A favorite chapter describes a trip to an old and dusty bake shop to purchase heavy slabs of dark gingerbread studded with gilt stars. The proprietor, Mrs. Corry, an ancient woman who knew Alfred the Great, breaks off her fingers and feeds them to the twins—“Only Barley Sugar,” she says, laughing. Anticipating the creepy deliciousness of Willy Wonka, Mrs. Corry’s fingers change flavor everyday—sometimes they’re peppermint bars or hoarhound candy. She nibbles on them herself at night. “Good for the digestion,” she cackles. After they eat their gingerbread, Jane and Michael take the golden stars and hide them in their room. That night, Mrs. Corry, her two fat and sullen daughters, Fannie and Annie, and Mary Poppins pilfer their stars and paste them in the sky. With a brush, a pail of glue, and a ladder. It makes sense that Sylvia Plath considered Mary Poppins the fairy godmother of her childhood.
Mrs. Corry’s bony fingers picking out pieces of gingerbread for the children generates visceral Hansel and Gretel images. I held off reading Hansel and Gretel to DD for a little while; it’s not the witch that terrifies so much as the parents, who abandon their children in the woods because they can’t afford to feed them. But I believe children have fears whether we censor their stories or not. Stories with a touch of darkness, a hint of gloom, or a threat of sadness help children identify and name what’s bittersweet. Mary Poppins also conjures the dread of abandonment. The first book ends with Mary Poppins leaving, as she promised, when the wind changes. Jane and Michael sit forlornly at the window, weeping and calling her name, as she floats above the trees.
Like Mary Poppins, this gingerbread recipe feels elemental—dark, rich—primitive even. Each bite brings up ancestral memories of shadowy woods and medieval spices.
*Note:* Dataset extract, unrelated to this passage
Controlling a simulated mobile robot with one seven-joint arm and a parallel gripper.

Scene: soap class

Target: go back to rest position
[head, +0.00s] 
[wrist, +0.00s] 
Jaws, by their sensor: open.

Leave a trail of crumbs to find your way back home.
Gingerbread Cookies adapted from Gourmet Magazine
Makes 4 dozen cookies
2/3 cup molasses
2/3 cup packed dark brown sugar
1 tablespoon ground ginger
1 1/2 teaspoons ground cinnamon
1/2 teaspoon ground allspice
1/2 teaspoon ground cloves
2 teaspoons baking soda
2 sticks of unsalted butter
1 large egg, slightly beaten
4 cups all-purpose flour
1/2 teaspoon salt
Bring molasses, brown sugar, and spices to boil in 5 quart heavy saucepan over moderate heat, stirring occasionally, and remove from heat. Stir in baking soda (mixture will foam up), then stir in butter, 3 tablespoons at a time, letting each addition melt before adding the next until all the butter is melted. Add egg and stir until combined, then stir in 3 1/2 cups flour and salt. Preheat oven to 325 degrees. Transfer dough to lightly floured surface and knead, dusting with as much of the remaining 1/4 cup of flour as needed to prevent sticking, for about a minute. Halve dough and keep at room temperature. Roll out one half of dough at a time into 14-inch round. Cut out cookies, transfer to buttered baking sheets with spatula, about 1 inch apart. Bake two sheets at a time in lower and upper halves of over, switching positions of the sheets halfway through cooking. Bake until edges are slightly darker about 10-12 minutes total.